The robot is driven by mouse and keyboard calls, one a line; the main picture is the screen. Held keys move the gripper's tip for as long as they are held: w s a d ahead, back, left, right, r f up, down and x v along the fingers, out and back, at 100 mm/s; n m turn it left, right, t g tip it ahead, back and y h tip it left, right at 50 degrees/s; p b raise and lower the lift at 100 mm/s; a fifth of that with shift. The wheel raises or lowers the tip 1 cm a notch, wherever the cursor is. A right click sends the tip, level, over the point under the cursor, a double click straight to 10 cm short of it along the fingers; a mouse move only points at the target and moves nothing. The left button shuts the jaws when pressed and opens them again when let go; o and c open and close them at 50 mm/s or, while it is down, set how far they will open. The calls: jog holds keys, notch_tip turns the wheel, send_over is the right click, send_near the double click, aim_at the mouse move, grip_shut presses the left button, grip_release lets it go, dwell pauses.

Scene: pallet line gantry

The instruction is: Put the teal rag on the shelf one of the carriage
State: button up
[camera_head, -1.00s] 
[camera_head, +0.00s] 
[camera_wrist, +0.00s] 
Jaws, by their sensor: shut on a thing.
****************
▸ What the task requires
Write out the material exactly as given.

▸ Result
The robot is driven by mouse and keyboard calls, one a line; the main picture is the screen. Held keys move the gripper's tip for as long as they are held: w s a d ahead, back, left, right, r f up, down and x v along the fingers, out and back, at 100 mm/s; n m turn it left, right, t g tip it ahead, back and y h tip it left, right at 50 degrees/s; p b raise and lower the lift at 100 mm/s; a fifth of that with shift. The wheel raises or lowers the tip 1 cm a notch, wherever the cursor is. A right click sends the tip, level, over the point under the cursor, a double click straight to 10 cm short of it along the fingers; a mouse move only points at the target and moves nothing. The left button shuts the jaws when pressed and opens them again when let go; o and c open and close them at 50 mm/s or, while it is down, set how far they will open. The calls: jog holds keys, notch_tip turns the wheel, send_over is the right click, send_near the double click, aim_at the mouse move, grip_shut presses the left button, grip_release lets it go, dwell pauses.

Scene: pallet line gantry

The instruction is: Put the teal rag on the shelf one of the carriage
State: button up
[camera_head, -1.00s] 
[camera_head, +0.00s] 
[camera_wrist, +0.00s] 
Jaws, by their sensor: shut on a thing.

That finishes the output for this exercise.